• _Required task_
Locate and copy all lines bearing the word "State".

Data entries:
>>>>

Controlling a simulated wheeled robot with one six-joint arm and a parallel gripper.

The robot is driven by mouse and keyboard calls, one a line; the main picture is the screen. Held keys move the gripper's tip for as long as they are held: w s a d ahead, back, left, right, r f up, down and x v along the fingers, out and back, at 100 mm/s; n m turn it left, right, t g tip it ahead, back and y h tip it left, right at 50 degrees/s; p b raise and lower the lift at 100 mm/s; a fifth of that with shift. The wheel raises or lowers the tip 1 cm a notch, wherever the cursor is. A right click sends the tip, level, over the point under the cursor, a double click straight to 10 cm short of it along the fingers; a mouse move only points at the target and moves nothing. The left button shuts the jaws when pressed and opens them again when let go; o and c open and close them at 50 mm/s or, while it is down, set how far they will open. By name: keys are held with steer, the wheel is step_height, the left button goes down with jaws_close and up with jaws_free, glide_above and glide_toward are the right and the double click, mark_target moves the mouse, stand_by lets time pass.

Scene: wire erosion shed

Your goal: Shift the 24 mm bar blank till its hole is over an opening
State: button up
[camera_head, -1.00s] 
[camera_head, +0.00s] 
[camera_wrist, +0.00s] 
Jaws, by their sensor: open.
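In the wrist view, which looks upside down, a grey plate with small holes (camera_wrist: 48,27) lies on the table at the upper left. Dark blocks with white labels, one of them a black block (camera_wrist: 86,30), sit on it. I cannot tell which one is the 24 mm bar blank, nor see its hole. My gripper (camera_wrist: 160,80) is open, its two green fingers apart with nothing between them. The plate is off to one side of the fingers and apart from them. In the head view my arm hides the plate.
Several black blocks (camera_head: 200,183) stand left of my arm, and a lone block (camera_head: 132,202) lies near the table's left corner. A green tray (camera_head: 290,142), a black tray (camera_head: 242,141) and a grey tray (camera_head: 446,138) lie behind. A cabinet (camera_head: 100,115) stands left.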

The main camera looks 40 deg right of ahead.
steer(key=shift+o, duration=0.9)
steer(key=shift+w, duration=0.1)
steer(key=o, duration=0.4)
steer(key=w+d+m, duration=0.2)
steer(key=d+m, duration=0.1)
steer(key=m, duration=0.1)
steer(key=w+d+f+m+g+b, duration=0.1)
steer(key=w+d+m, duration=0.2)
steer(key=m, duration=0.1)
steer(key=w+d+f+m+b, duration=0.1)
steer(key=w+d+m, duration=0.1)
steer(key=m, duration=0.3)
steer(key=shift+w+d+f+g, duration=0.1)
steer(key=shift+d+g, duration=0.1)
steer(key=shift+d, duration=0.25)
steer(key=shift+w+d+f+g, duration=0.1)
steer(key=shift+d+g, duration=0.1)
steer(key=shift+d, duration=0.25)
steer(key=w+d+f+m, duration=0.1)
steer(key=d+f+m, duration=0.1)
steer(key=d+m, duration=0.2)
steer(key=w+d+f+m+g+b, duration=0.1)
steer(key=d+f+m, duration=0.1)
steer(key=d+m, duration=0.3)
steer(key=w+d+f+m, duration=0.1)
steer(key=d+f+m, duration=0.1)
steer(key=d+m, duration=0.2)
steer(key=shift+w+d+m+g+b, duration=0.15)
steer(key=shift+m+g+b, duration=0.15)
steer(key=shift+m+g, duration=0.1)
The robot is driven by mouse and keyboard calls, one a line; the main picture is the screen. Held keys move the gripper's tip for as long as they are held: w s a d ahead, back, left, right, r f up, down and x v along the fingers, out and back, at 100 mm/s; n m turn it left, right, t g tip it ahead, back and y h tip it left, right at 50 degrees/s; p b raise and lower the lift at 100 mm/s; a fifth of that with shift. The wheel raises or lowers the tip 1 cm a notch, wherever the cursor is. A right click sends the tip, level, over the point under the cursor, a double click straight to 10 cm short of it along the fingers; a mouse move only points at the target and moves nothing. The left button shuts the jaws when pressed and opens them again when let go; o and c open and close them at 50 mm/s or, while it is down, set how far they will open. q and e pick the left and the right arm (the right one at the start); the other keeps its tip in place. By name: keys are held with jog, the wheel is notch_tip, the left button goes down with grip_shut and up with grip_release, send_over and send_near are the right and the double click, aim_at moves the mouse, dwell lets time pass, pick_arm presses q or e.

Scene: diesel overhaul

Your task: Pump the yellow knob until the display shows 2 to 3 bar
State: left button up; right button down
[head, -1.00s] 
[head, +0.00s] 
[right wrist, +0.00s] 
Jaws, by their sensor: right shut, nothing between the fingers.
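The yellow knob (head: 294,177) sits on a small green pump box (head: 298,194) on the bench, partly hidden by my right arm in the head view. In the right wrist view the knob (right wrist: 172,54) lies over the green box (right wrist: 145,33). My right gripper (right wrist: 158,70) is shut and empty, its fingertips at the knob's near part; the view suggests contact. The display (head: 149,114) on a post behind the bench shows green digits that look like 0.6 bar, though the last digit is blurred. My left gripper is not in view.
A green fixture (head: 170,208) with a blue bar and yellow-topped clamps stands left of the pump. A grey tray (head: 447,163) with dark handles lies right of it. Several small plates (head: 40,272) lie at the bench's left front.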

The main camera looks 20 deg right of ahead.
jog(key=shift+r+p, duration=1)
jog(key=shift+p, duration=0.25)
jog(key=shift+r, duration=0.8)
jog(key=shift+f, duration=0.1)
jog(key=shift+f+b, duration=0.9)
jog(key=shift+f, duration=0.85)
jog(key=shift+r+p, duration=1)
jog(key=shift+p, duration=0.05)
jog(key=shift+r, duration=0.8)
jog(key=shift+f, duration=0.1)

<<<<

• _Output_
State: button up
State: left button up; right button down

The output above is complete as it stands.